The problem
What are the lines from the one with "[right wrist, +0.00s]" through the one with "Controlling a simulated", inclusive? Output them exactly, and leave out the pictures.

Data provided
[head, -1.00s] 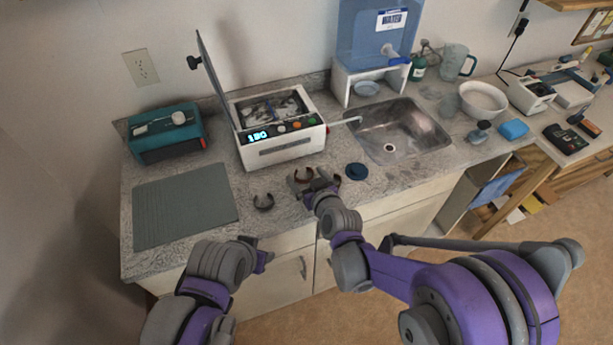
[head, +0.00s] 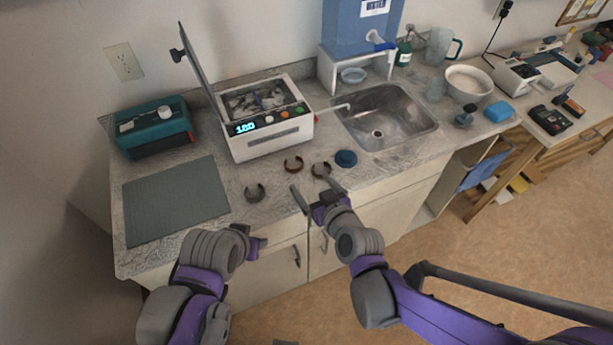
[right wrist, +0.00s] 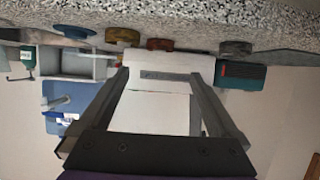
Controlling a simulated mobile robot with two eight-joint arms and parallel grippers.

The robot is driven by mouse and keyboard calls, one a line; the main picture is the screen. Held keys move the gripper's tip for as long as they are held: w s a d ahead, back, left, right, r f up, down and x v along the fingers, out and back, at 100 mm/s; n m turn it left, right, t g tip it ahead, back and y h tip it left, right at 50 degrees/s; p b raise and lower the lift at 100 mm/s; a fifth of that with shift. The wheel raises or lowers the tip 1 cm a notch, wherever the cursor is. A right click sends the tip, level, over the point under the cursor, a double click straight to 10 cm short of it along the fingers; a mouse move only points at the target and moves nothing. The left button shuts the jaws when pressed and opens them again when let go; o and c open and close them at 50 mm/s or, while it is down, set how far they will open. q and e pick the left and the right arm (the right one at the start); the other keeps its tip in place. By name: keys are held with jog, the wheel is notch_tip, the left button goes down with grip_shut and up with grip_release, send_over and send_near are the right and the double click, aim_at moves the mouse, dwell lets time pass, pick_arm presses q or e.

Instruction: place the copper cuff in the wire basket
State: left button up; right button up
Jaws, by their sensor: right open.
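Three open-ended cuffs lie on the counter in the head view. The reddish-brown middle one, which looks like the copper cuff (head: 293,164), also shows in the right wrist view (right wrist: 160,44). A brown cuff (head: 321,170) lies to its right and a greyer cuff (head: 255,193) to its left. The wire basket (head: 264,101) appears to be inside the open white cleaner, with metallic contents; its wires are hard to make out. My right gripper (head: 310,184) is open and empty by the counter's front edge, short of the cuffs. My left gripper (head: 258,246) is low in front of the cabinet, its jaws unclear.
The white cleaner (head: 268,147) has its lid (head: 198,72) raised on the left. A blue round object (head: 346,158) lies right of the cuffs, before the sink (head: 385,117). A grey mat (head: 175,199) and a teal box (head: 152,131) occupy the left. The mat is clear.

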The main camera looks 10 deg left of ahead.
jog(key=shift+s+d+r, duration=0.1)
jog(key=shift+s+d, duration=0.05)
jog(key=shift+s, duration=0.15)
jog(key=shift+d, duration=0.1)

Task output
[right wrist, +0.00s] 
Controlling a simulated mobile robot with two eight-joint arms and parallel grippers.

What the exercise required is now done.